>>

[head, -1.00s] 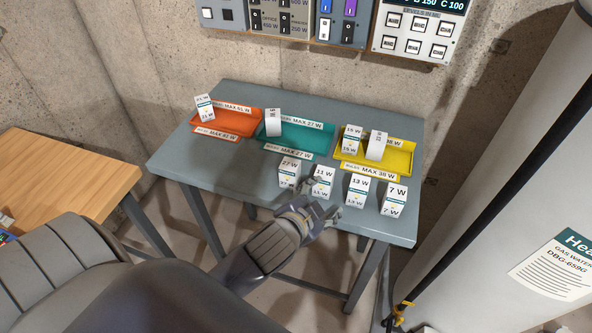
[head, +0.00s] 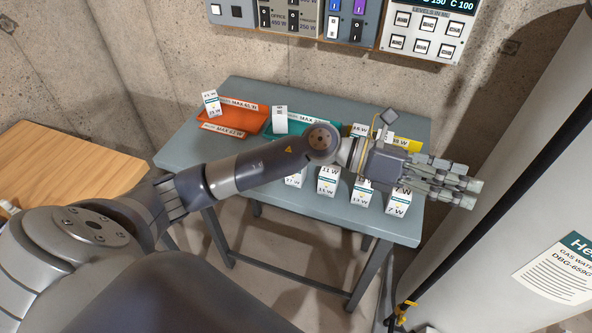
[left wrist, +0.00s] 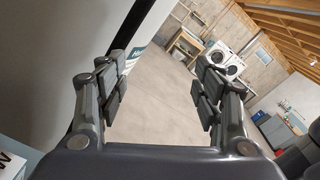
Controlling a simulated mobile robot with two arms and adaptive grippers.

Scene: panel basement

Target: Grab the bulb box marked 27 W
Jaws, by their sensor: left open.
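The bulb box marked 27 W (head: 294,181) stands at the front edge of the grey table, leftmost in a row of white boxes. My left forearm covers its upper part in the head view. My left gripper (head: 462,183) is open and empty, stretched past the right end of the row, well to the right of the 27 W box. In the left wrist view the open fingers (left wrist: 160,85) have only floor and far room between them. My right gripper is not in view.
Boxes marked 11 W (head: 328,181), 13 W (head: 362,195) and 7 W (head: 398,203) stand beside it. Behind are an orange tray (head: 250,122), a teal tray (head: 315,130) and a yellow tray (head: 408,144). A white water heater (head: 530,150) stands close right of my gripper.

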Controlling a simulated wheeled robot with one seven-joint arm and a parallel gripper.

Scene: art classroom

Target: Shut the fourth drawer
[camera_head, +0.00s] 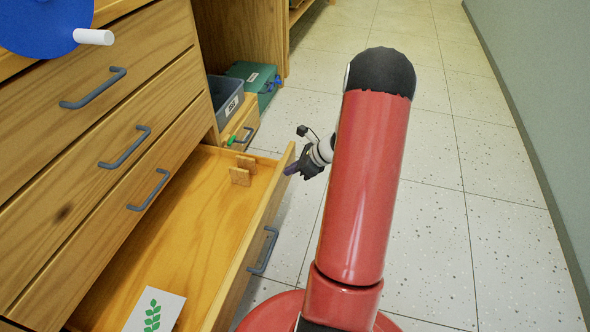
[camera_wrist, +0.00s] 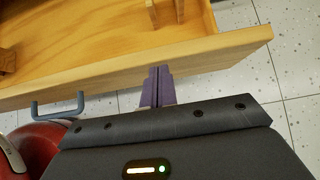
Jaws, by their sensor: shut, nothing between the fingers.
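The fourth drawer (camera_head: 192,225), the lowest in the wooden cabinet, is pulled well out. Its front carries a grey handle (camera_head: 264,251). My gripper (camera_head: 290,169) is at the outer side of the drawer front, near its far end. In the wrist view my gripper (camera_wrist: 158,72) has its purple fingers together, with tips at the outer face of the drawer front (camera_wrist: 205,52). I cannot tell whether they touch it. The handle (camera_wrist: 58,105) is left of the fingers in that view. The three drawers above (camera_head: 125,110) are shut.
Inside the drawer are small wooden blocks (camera_head: 242,174) and a white card with a green leaf print (camera_head: 155,309). A grey bin (camera_head: 226,100) and a green box (camera_head: 254,80) stand beyond the cabinet. The speckled tile floor (camera_head: 440,200) to the right is clear up to the wall (camera_head: 540,80).

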<<

- _Exercise_
Extract all the data above exactly, excluding every picture.

- _Written answer_
[head, -1.00s] 
[head, +0.00s] 
[left wrist, +0.00s] 
Controlling a simulated mobile robot with two arms and adaptive grippers.

Scene: panel basement

Target: Grab the bulb box marked 27 W
Jaws, by their sensor: left open.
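The bulb box marked 27 W (head: 294,181) stands at the front edge of the grey table, leftmost in a row of white boxes. My left forearm covers its upper part in the head view. My left gripper (head: 462,183) is open and empty, stretched past the right end of the row, well to the right of the 27 W box. In the left wrist view the open fingers (left wrist: 160,85) have only floor and far room between them. My right gripper is not in view.
Boxes marked 11 W (head: 328,181), 13 W (head: 362,195) and 7 W (head: 398,203) stand beside it. Behind are an orange tray (head: 250,122), a teal tray (head: 315,130) and a yellow tray (head: 408,144). A white water heater (head: 530,150) stands close right of my gripper.

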Controlling a simulated wheeled robot with one seven-joint arm and a parallel gripper.

Scene: art classroom

Target: Shut the fourth drawer
[camera_head, +0.00s] 
[camera_wrist, +0.00s] 
Jaws, by their sensor: shut, nothing between the fingers.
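The fourth drawer (camera_head: 192,225), the lowest in the wooden cabinet, is pulled well out. Its front carries a grey handle (camera_head: 264,251). My gripper (camera_head: 290,169) is at the outer side of the drawer front, near its far end. In the wrist view my gripper (camera_wrist: 158,72) has its purple fingers together, with tips at the outer face of the drawer front (camera_wrist: 205,52). I cannot tell whether they touch it. The handle (camera_wrist: 58,105) is left of the fingers in that view. The three drawers above (camera_head: 125,110) are shut.
Inside the drawer are small wooden blocks (camera_head: 242,174) and a white card with a green leaf print (camera_head: 155,309). A grey bin (camera_head: 226,100) and a green box (camera_head: 254,80) stand beyond the cabinet. The speckled tile floor (camera_head: 440,200) to the right is clear up to the wall (camera_head: 540,80).

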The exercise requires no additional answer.